Originally posted by: 21stHermit
Originally posted by: Idontcare
So in your mind the extra validation that goes into XEON and Opteron chips which differentiates them from their otherwise identical desktop bethren is...just binning?
That went over my head. I have zero knowledge about servers, except that somehow you can put more than one CPU on a MB.
I'm not looking for a fight, quite the contrary, I'm very appreciative of all the knowledge you've shared. My summary was simply an attempt to state things in my context.
So far we've only talked desktop and mobile, but if you want to lay more on me, I'm listening.
No no, nothing confrontational of the sort is happening here. My laziness at the keyboard resulted in a terse post that I can see in retrospect could be read as a rebuttal to your post (which wasn't the intent) versus an example of the Socratic method of teaching that I generally strive to employ in my efforts to help people.

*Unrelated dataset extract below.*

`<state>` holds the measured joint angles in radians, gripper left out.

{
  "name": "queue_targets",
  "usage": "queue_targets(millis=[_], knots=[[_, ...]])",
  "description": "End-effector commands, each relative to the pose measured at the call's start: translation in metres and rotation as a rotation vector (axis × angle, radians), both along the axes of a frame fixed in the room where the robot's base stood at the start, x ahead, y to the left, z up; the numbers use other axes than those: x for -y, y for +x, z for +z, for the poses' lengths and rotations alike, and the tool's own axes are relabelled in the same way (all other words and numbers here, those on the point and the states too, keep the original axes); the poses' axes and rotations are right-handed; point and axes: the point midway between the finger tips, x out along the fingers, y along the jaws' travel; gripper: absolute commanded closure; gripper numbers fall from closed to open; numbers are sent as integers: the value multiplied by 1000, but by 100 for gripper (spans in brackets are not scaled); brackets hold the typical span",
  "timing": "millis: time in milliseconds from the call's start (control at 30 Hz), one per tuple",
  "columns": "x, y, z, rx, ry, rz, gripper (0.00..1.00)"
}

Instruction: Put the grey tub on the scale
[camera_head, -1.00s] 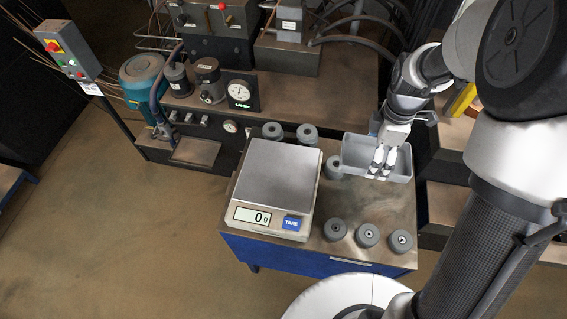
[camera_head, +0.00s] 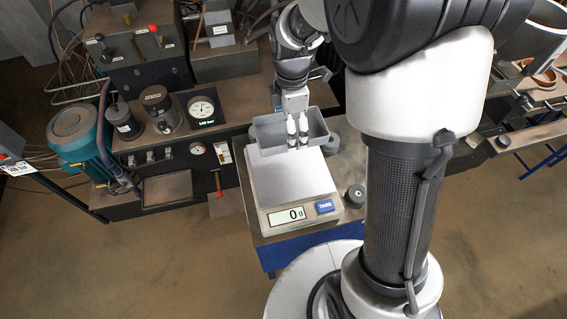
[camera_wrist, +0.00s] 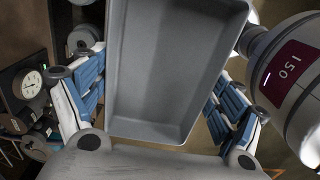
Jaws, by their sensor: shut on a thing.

I was giving you yet another example of where the terminology of "validation" is used to differentiate the functionality of a chip, in this case the server chips, if it doesn't pass validation then it gets shunted down the totem pole to desktop SKU market.
Same as happens with the mobile chips, if a C-state circuit doesn't function to spec (doesn't pass validation) including the DTS then they most certainly get shipped as desktop chips provided the chip still validates as functional in all the right areas
and bins out as needed to match an existing sellable SKU.
Take 45nm penryn for example, see
this slide, all these parts on this slide come from the exact same die printed on the wafers. On the wafer, what will eventually be a
mobile chip could quite literally be sitting next to what will become a
server chip could be sitting next to what will become a desktop chip.
The differences in where chips are headed in the marketplace once liberated from the wafer all come down to validation and binning.
There are a few special cases where this is not true, most recently for Intel's quad-socket x86 platforms they use special XEON chips that are not cut from the same wafer as the others. Dunnington for example, a 6core penryn-type chip. And the upcoming Nehalem EX (aka Beckton), an 8core nehalem-type chip.